The modern economy is quicksand. AI disruption is quicksand. The gig-ification of work, the collapse of job security, the widening gap between productivity and wages—all quicksand.
And the thrashing? The 80-hour weeks, the desperate networking, the frantic up-skilling, the performance of productivity on LinkedIn? That’s not helping. That’s sinking.
The only way out is to stop doing what isn’t working and start doing something different. Not harder. Different.
Which is terrifying, because different is uncertain, and uncertainty feels like failure. But you know what definitely is failure? Drowning in quicksand while insisting that if you just thrash harder, eventually you’ll touch bottom.
You won’t touch bottom. There is no bottom. There’s just quicksand, all the way down.
Shane Falco figured this out before a football game. Maybe it’s time the rest of us figured it out before we lose everything we worked for.
The quicksand doesn’t care how hard you’re trying.

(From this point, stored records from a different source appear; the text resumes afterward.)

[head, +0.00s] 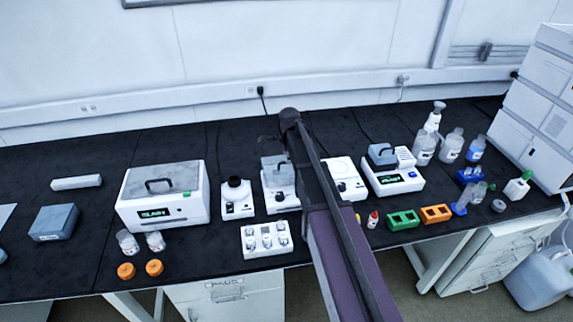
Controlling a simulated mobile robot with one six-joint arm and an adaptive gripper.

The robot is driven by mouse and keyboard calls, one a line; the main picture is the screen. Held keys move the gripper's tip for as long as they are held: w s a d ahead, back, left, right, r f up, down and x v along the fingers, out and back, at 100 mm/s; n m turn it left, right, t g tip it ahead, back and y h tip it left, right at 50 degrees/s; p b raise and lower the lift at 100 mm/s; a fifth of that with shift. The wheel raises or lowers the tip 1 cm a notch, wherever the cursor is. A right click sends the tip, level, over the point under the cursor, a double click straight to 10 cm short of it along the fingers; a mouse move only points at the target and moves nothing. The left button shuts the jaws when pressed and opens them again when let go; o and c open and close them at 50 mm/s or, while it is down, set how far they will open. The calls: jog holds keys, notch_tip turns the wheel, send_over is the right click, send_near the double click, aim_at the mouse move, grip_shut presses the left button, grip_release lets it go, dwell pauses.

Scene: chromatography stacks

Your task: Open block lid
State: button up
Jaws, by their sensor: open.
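Three devices with grey lids are in the head view, and I cannot tell which one is the block. A small white unit (281,200) at the centre has a grey handled lid (273,166), partly hidden by my arm. A white unit with a green display (398,185) on the right has a smaller grey handled lid (382,154). A large white box (190,209) on the left has a wide grey lid (180,177). All three lids look closed. My gripper (268,139) shows only as a small dark shape near the arm's end, behind the central unit, apparently open and empty.
A white vial rack (265,251) stands in front of the central unit, and a white device with a dark top (236,198) is left of it. Green (403,220) and orange (436,214) racks are at right front. Bottles (451,146) stand behind.

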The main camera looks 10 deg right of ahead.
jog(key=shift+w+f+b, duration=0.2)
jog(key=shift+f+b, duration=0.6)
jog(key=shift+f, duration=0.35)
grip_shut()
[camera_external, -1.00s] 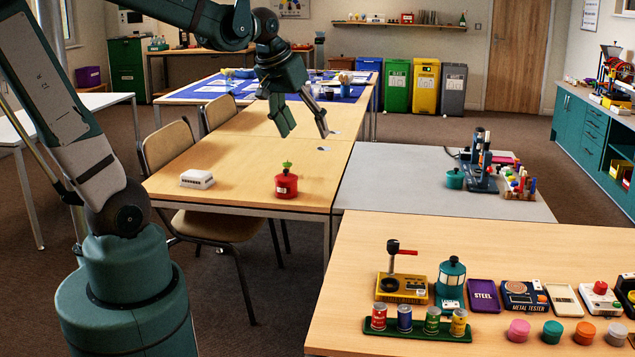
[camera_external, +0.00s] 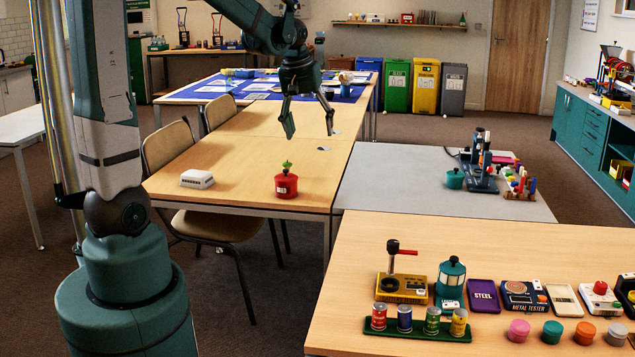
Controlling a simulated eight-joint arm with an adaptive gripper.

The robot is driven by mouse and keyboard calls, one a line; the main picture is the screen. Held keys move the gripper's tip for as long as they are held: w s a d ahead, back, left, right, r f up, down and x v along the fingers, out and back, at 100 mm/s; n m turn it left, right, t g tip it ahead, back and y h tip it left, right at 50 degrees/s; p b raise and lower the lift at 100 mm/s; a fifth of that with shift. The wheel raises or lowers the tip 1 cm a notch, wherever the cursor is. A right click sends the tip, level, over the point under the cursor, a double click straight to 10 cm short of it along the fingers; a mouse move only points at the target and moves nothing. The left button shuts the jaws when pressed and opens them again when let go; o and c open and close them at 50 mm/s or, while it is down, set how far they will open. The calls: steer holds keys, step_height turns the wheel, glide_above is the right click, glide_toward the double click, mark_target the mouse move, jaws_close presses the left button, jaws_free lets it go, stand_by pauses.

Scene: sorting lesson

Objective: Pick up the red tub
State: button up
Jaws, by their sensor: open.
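The red tub (camera_external: 286,187) stands upright near the front edge of the wooden table. It has a pale label on its front and a green piece on top. My gripper (camera_external: 309,136) is open and empty, with its two fingers pointing down. In the picture it is above and slightly right of the tub, clear of it. How far behind the tub it hangs, I cannot tell exactly.
A white box (camera_external: 197,179) lies left of the tub. A dark flat piece (camera_external: 324,149) lies right of it, further back. A grey table (camera_external: 400,182) adjoins on the right, with a teal pot (camera_external: 454,179) and a rack (camera_external: 482,165). Chairs stand at the left.

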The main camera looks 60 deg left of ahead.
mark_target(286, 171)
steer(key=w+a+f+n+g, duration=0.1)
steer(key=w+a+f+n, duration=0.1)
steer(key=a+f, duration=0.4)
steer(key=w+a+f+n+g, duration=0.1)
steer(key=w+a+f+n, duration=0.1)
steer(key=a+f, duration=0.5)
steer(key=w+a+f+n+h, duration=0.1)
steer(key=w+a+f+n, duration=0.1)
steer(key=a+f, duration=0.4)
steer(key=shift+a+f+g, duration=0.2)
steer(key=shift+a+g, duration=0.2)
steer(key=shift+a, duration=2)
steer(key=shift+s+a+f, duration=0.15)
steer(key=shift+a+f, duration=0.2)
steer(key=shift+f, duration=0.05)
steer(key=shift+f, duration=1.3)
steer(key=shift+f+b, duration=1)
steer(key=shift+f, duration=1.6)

It only cares whether you’re still thrashing.



A good thing about being “a Jack of all trades, but master of none”. I've had fellow biomed scientists ask me why not follow the same path as them. TBH it's too niche for me, plus if the workload drops to a level where the business isn't viable anymore, I can pivot to a completely different career path and start from scratch with transferrable skills and knowledge. The others have no choice but to work in the NHS. Ugh, that's a pass.